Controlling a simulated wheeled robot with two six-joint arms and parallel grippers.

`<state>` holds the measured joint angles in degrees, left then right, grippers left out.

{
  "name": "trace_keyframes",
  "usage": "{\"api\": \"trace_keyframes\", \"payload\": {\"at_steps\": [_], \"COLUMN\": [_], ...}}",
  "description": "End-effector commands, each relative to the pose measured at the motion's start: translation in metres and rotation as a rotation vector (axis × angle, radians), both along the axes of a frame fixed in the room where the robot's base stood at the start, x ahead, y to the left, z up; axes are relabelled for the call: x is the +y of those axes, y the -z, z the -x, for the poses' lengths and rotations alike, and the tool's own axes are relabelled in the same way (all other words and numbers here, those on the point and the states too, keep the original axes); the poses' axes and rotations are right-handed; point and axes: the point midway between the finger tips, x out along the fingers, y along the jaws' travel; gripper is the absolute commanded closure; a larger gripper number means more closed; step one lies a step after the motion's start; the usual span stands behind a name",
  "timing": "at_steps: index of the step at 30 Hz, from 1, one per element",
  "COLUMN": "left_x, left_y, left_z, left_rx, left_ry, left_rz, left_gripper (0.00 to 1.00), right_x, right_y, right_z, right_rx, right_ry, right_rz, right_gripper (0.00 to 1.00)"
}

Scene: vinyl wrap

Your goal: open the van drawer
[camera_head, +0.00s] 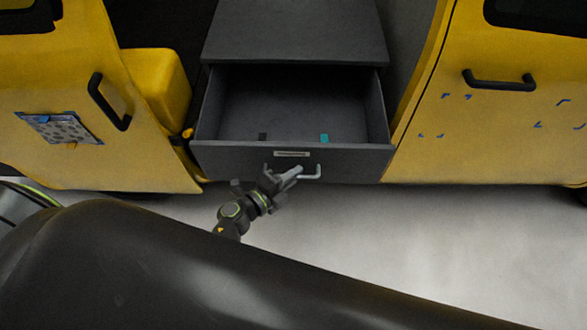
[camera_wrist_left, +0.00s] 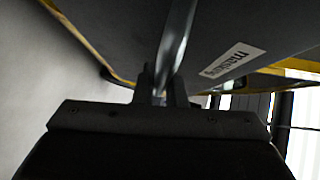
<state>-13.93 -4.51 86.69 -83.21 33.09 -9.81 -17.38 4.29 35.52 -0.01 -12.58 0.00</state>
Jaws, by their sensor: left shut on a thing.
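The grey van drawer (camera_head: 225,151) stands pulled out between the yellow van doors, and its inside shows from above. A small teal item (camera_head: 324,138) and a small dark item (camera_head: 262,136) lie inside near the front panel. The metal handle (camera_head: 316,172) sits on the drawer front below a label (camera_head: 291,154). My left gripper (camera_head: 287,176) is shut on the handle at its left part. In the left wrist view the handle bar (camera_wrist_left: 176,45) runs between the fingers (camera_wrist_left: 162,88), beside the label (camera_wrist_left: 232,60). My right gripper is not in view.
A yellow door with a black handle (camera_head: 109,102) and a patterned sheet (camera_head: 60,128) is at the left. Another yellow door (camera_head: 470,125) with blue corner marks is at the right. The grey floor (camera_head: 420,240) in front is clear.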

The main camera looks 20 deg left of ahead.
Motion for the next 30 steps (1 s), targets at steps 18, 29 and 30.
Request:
■ ■ ■ ■
GIVEN PROBLEM
Whichever lines contain the string "name", select and copy them.

WORKED ANSWER
  "name": "trace_keyframes",
  "description": "End-effector commands, each relative to the pose measured at the motion's start: translation in metres and rotation as a rotation vector (axis × angle, radians), both along the axes of a frame fixed in the room where the robot's base stood at the start, x ahead, y to the left, z up; axes are relabelled for the call: x is the +y of those axes, y the -z, z the -x, for the poses' lengths and rotations alike, and the tool's own axes are relabelled in the same way (all other words and numbers here, those on the point and the states too, keep the original axes); the poses' axes and rotations are right-handed; point and axes: the point midway between the finger tips, x out along the fingers, y along the jaws' travel; gripper is the absolute commanded closure; a larger gripper number means more closed; step one lies a step after the motion's start; the usual span stands behind a name",

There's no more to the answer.